**DATASET CONTENT**

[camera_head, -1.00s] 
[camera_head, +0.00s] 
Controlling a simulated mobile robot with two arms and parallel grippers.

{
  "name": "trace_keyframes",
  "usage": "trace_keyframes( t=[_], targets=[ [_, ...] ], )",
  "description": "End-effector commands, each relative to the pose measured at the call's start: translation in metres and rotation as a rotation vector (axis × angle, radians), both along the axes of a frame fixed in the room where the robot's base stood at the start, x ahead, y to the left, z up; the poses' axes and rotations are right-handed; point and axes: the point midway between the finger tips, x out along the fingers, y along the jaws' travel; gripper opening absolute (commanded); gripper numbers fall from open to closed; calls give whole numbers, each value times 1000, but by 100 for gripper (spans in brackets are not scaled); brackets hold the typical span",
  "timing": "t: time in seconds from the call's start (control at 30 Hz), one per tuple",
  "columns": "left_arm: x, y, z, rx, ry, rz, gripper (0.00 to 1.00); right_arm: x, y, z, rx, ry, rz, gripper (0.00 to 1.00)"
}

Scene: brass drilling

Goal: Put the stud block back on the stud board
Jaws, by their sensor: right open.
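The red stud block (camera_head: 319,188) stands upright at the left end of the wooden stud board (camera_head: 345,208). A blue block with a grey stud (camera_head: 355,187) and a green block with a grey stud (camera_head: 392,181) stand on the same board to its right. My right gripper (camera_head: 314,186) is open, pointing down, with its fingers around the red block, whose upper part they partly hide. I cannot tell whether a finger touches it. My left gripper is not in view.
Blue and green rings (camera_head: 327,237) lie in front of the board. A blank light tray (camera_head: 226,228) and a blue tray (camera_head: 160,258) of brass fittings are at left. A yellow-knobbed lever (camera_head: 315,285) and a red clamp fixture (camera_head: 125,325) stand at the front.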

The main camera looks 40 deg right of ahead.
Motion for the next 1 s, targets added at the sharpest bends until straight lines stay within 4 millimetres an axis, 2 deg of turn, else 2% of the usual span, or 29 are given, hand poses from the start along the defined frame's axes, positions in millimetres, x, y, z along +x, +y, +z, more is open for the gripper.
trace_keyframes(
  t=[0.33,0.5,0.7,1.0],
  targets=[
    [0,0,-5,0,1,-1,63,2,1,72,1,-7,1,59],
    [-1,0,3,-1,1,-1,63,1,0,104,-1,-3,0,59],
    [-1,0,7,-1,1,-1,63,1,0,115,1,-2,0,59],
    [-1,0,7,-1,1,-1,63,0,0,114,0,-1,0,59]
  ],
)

**PROBLEM**
Look at the material above and copy, word for word, its lines from the first through the one containing "targets=[ [_, ...]".

**RESULT FOR THIS EXERCISE**
[camera_head, -1.00s] 
[camera_head, +0.00s] 
Controlling a simulated mobile robot with two arms and parallel grippers.

{
  "name": "trace_keyframes",
  "usage": "trace_keyframes( t=[_], targets=[ [_, ...] ], )",

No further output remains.